Written problem
Skip the pictures. Transcribe the rest of the data below without changing a word.
━━ Recorded data
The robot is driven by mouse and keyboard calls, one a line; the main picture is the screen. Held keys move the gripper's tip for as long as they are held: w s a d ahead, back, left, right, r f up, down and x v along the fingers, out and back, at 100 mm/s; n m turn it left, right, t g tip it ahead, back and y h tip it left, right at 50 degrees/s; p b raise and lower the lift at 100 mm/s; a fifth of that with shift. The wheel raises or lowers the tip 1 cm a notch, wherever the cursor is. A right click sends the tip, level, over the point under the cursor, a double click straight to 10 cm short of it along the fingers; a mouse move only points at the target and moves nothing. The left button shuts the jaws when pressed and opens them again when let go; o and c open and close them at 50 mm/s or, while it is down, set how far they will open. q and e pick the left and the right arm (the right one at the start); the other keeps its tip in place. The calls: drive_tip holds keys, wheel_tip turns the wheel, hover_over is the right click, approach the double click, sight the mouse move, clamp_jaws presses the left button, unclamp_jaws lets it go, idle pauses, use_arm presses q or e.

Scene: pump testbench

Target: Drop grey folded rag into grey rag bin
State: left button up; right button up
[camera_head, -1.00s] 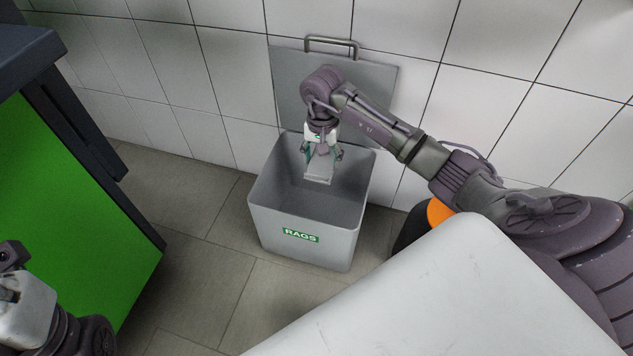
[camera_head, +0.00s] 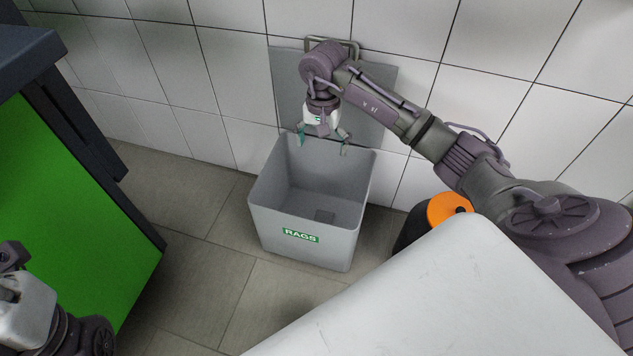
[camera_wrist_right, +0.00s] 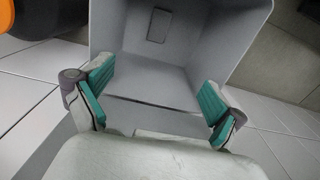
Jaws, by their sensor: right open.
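The grey rag bin (camera_head: 305,215), with a green RAGS label, stands on the floor against the tiled wall with its lid (camera_head: 290,85) up. The grey folded rag (camera_head: 324,216) lies on the bottom inside the bin. It also shows as a small grey rectangle in the right wrist view (camera_wrist_right: 159,25). My right gripper (camera_head: 322,142) is open and empty above the back of the bin. Its spread teal finger pads show in the right wrist view (camera_wrist_right: 155,95). My left arm shows at the lower left edge, but its gripper fingers cannot be made out.
A green cabinet (camera_head: 65,200) with a dark top stands at the left. A black container with an orange top (camera_head: 446,208) stands right of the bin, beneath my right arm. Tiled floor (camera_head: 195,250) is clear left of the bin.

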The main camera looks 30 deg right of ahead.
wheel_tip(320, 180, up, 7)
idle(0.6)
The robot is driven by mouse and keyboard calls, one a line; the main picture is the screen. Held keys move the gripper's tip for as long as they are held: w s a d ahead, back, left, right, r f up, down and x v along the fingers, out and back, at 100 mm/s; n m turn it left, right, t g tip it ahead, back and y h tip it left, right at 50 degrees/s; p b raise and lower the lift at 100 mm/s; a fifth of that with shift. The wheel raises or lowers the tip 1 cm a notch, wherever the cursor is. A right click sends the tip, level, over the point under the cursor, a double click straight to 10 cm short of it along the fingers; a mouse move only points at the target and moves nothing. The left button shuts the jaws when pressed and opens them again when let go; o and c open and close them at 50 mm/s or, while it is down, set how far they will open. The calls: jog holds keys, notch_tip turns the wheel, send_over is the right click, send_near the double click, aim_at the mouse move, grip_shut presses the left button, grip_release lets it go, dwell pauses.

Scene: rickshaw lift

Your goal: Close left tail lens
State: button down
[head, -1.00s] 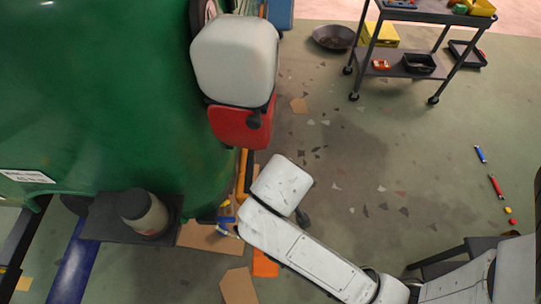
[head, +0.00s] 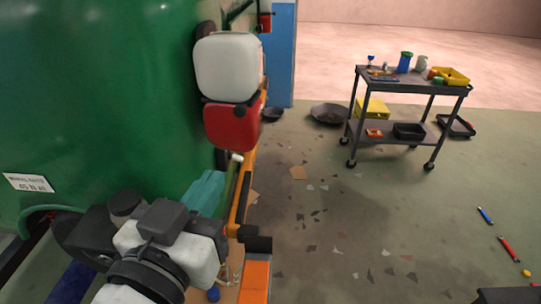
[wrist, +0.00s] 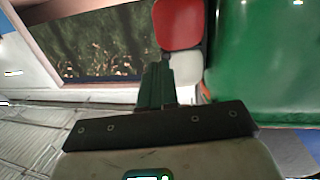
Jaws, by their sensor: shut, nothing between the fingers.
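The tail lamp on the green rickshaw body's rear corner has a rounded white block (head: 230,66) above a red lens (head: 232,125) in the head view. In the wrist view the red part (wrist: 178,24) and white part (wrist: 187,68) lie just beyond my fingers. I cannot tell how far the lens stands open. My gripper (head: 212,181) is shut and empty, its teal fingers below and left of the red lens, close to the green body. In the wrist view my gripper (wrist: 156,66) points towards the lamp; contact is not clear.
The green body (head: 90,110) fills the left side. An orange bar (head: 237,201) and an orange block (head: 255,281) lie right of my gripper. A grey cart (head: 412,88) stands at the back right. Debris is scattered over the open floor (head: 330,215).

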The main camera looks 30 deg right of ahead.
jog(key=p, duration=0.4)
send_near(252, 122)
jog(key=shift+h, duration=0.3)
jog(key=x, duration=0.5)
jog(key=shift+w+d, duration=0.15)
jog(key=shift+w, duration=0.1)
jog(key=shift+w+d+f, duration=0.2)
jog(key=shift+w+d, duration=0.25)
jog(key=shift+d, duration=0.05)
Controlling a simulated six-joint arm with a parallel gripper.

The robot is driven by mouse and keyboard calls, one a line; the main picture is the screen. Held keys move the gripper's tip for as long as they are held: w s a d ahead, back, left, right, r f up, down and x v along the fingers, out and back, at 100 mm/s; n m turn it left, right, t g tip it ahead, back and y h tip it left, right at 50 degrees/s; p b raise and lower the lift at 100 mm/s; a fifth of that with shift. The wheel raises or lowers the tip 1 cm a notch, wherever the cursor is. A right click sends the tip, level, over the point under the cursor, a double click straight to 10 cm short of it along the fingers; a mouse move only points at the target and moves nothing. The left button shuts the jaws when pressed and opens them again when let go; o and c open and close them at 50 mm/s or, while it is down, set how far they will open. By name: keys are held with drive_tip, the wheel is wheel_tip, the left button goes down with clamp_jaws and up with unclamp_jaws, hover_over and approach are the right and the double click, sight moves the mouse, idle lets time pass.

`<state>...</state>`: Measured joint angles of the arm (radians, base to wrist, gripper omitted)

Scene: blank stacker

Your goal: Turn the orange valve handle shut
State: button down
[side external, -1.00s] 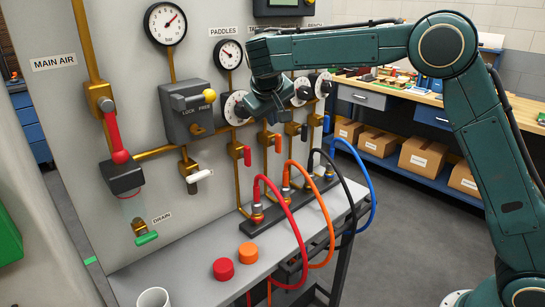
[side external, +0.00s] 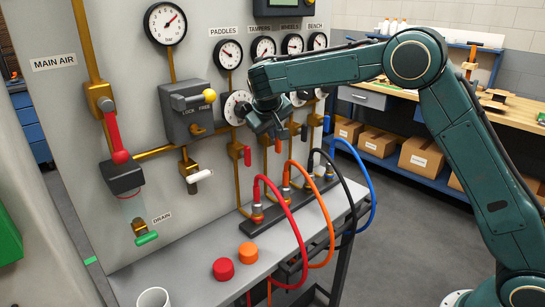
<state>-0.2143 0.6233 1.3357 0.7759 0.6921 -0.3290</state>
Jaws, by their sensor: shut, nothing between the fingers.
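The orange valve handle (side external: 278,146) is a small lever on a brass pipe, second from the left in a row of small valves on the grey panel. It points downward. My gripper (side external: 279,132) is just above it in the picture, in front of the panel. The fingers are shut and appear empty, small and partly hidden by the wrist. I cannot tell whether the fingertips touch the handle.
A red valve handle (side external: 247,156) hangs left of it, with a black handle (side external: 304,133) and a blue handle (side external: 326,123) to the right. White dials (side external: 237,108) sit above. Coloured hoses rise from a manifold on the shelf (side external: 185,262), which holds two caps and a mug.

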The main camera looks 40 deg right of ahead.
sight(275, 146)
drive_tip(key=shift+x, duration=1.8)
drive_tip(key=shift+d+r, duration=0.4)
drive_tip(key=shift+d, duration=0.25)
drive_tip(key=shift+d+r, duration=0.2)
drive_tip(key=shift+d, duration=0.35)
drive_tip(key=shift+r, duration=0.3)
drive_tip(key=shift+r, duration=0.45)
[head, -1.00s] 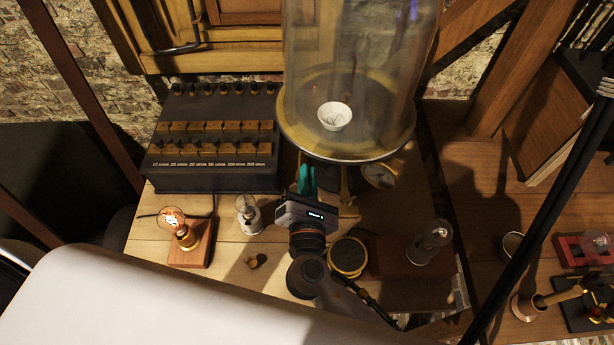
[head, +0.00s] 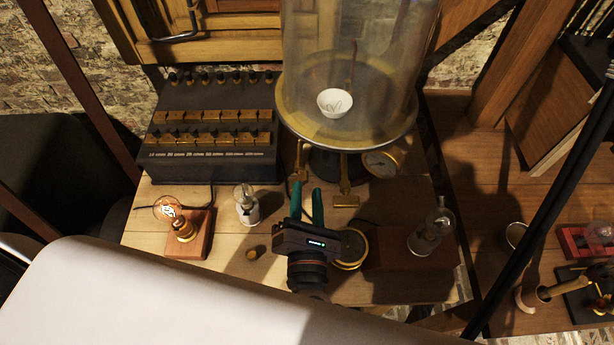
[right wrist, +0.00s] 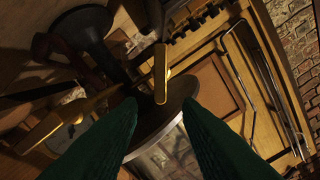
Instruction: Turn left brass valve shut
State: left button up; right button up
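The left brass valve (head: 302,162) sits under the front edge of the bell jar's round plate (head: 283,125). Its bar handle (right wrist: 160,75) also shows in the right wrist view, ahead of the gap between my fingers and apart from them. The right brass valve (head: 345,200) is beside it, with a flat crosswise lever; it also shows at the left of the wrist view (right wrist: 52,128). My right gripper (head: 307,187) is open and empty, with two green fingers pointing at the left valve from the front. My left gripper is not in view.
A glass bell jar (head: 355,55) holds a white bowl (head: 334,102). A gauge (head: 381,163) is right of the valves. A resistance box (head: 215,130), a lit bulb (head: 170,210), a small bulb (head: 246,204) and a brass knob (head: 256,253) stand left. A round brass-rimmed piece (head: 352,248) is close right of my gripper.

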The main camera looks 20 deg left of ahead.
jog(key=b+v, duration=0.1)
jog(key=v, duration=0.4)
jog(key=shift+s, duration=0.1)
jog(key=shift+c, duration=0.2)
━━━━
Exercise answer
The robot is driven by mouse and keyboard calls, one a line; the main picture is the screen. Held keys move the gripper's tip for as long as they are held: w s a d ahead, back, left, right, r f up, down and x v along the fingers, out and back, at 100 mm/s; n m turn it left, right, t g tip it ahead, back and y h tip it left, right at 50 degrees/s; p b raise and lower the lift at 100 mm/s; a fifth of that with shift. The wheel raises or lowers the tip 1 cm a notch, wherever the cursor is. A right click sends the tip, level, over the point under the cursor, a double click straight to 10 cm short of it along the fingers; a mouse move only points at the target and moves nothing. The left button shuts the jaws when pressed and opens them again when let go; o and c open and close them at 50 mm/s or, while it is down, set how far they will open. q and e pick the left and the right arm (the right one at the start); the other keeps its tip in place. The calls: drive_tip holds keys, wheel_tip turns the wheel, hover_over is the right click, approach the double click, sight the mouse move, clamp_jaws presses the left button, unclamp_jaws lets it go, idle pauses, use_arm presses q or e.

Scene: pump testbench

Target: Drop grey folded rag into grey rag bin
State: left button up; right button up
[camera_head, -1.00s] 
[camera_head, +0.00s] 
[camera_wrist_right, +0.00s] 
Jaws, by their sensor: right open.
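The grey rag bin (camera_head: 305,215), with a green RAGS label, stands on the floor against the tiled wall with its lid (camera_head: 290,85) up. The grey folded rag (camera_head: 324,216) lies on the bottom inside the bin. It also shows as a small grey rectangle in the right wrist view (camera_wrist_right: 159,25). My right gripper (camera_head: 322,142) is open and empty above the back of the bin. Its spread teal finger pads show in the right wrist view (camera_wrist_right: 155,95). My left arm shows at the lower left edge, but its gripper fingers cannot be made out.
A green cabinet (camera_head: 65,200) with a dark top stands at the left. A black container with an orange top (camera_head: 446,208) stands right of the bin, beneath my right arm. Tiled floor (camera_head: 195,250) is clear left of the bin.

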The main camera looks 30 deg right of ahead.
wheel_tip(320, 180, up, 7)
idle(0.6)
The robot is driven by mouse and keyboard calls, one a line; the main picture is the screen. Held keys move the gripper's tip for as long as they are held: w s a d ahead, back, left, right, r f up, down and x v along the fingers, out and back, at 100 mm/s; n m turn it left, right, t g tip it ahead, back and y h tip it left, right at 50 degrees/s; p b raise and lower the lift at 100 mm/s; a fifth of that with shift. The wheel raises or lowers the tip 1 cm a notch, wherever the cursor is. A right click sends the tip, level, over the point under the cursor, a double click straight to 10 cm short of it along the fingers; a mouse move only points at the target and moves nothing. The left button shuts the jaws when pressed and opens them again when let go; o and c open and close them at 50 mm/s or, while it is down, set how far they will open. The calls: jog holds keys, notch_tip turns the wheel, send_over is the right click, send_near the double click, aim_at the mouse move, grip_shut presses the left button, grip_release lets it go, dwell pauses.

Scene: rickshaw lift

Your goal: Close left tail lens
State: button down
[head, -1.00s] 
[head, +0.00s] 
[wrist, +0.00s] 
Jaws, by their sensor: shut, nothing between the fingers.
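The tail lamp on the green rickshaw body's rear corner has a rounded white block (head: 230,66) above a red lens (head: 232,125) in the head view. In the wrist view the red part (wrist: 178,24) and white part (wrist: 187,68) lie just beyond my fingers. I cannot tell how far the lens stands open. My gripper (head: 212,181) is shut and empty, its teal fingers below and left of the red lens, close to the green body. In the wrist view my gripper (wrist: 156,66) points towards the lamp; contact is not clear.
The green body (head: 90,110) fills the left side. An orange bar (head: 237,201) and an orange block (head: 255,281) lie right of my gripper. A grey cart (head: 412,88) stands at the back right. Debris is scattered over the open floor (head: 330,215).

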The main camera looks 30 deg right of ahead.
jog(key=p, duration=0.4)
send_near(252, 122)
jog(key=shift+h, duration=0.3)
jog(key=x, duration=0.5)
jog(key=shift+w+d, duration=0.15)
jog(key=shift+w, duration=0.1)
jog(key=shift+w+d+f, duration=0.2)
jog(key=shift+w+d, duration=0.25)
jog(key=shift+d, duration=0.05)
Controlling a simulated six-joint arm with a parallel gripper.

The robot is driven by mouse and keyboard calls, one a line; the main picture is the screen. Held keys move the gripper's tip for as long as they are held: w s a d ahead, back, left, right, r f up, down and x v along the fingers, out and back, at 100 mm/s; n m turn it left, right, t g tip it ahead, back and y h tip it left, right at 50 degrees/s; p b raise and lower the lift at 100 mm/s; a fifth of that with shift. The wheel raises or lowers the tip 1 cm a notch, wherever the cursor is. A right click sends the tip, level, over the point under the cursor, a double click straight to 10 cm short of it along the fingers; a mouse move only points at the target and moves nothing. The left button shuts the jaws when pressed and opens them again when let go; o and c open and close them at 50 mm/s or, while it is down, set how far they will open. By name: keys are held with drive_tip, the wheel is wheel_tip, the left button goes down with clamp_jaws and up with unclamp_jaws, hover_over and approach are the right and the double click, sight moves the mouse, idle lets time pass.

`<state>...</state>`: Measured joint angles of the arm (radians, base to wrist, gripper omitted)

Scene: blank stacker

Your goal: Turn the orange valve handle shut
State: button down
[side external, -1.00s] 
[side external, +0.00s] 
<state>-0.2143 0.6233 1.3357 0.7759 0.6921 -0.3290</state>
Jaws, by their sensor: shut, nothing between the fingers.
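The orange valve handle (side external: 278,146) is a small lever on a brass pipe, second from the left in a row of small valves on the grey panel. It points downward. My gripper (side external: 279,132) is just above it in the picture, in front of the panel. The fingers are shut and appear empty, small and partly hidden by the wrist. I cannot tell whether the fingertips touch the handle.
A red valve handle (side external: 247,156) hangs left of it, with a black handle (side external: 304,133) and a blue handle (side external: 326,123) to the right. White dials (side external: 237,108) sit above. Coloured hoses rise from a manifold on the shelf (side external: 185,262), which holds two caps and a mug.

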The main camera looks 40 deg right of ahead.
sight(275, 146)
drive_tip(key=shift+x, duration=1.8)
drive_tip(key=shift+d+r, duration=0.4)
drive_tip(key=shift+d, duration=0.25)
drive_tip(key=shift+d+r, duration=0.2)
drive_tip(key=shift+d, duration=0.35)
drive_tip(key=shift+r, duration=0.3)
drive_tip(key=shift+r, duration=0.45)
[head, -1.00s] 
[head, +0.00s] 
[right wrist, +0.00s] 
Instruction: Turn left brass valve shut
State: left button up; right button up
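The left brass valve (head: 302,162) sits under the front edge of the bell jar's round plate (head: 283,125). Its bar handle (right wrist: 160,75) also shows in the right wrist view, ahead of the gap between my fingers and apart from them. The right brass valve (head: 345,200) is beside it, with a flat crosswise lever; it also shows at the left of the wrist view (right wrist: 52,128). My right gripper (head: 307,187) is open and empty, with two green fingers pointing at the left valve from the front. My left gripper is not in view.
A glass bell jar (head: 355,55) holds a white bowl (head: 334,102). A gauge (head: 381,163) is right of the valves. A resistance box (head: 215,130), a lit bulb (head: 170,210), a small bulb (head: 246,204) and a brass knob (head: 256,253) stand left. A round brass-rimmed piece (head: 352,248) is close right of my gripper.

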The main camera looks 20 deg left of ahead.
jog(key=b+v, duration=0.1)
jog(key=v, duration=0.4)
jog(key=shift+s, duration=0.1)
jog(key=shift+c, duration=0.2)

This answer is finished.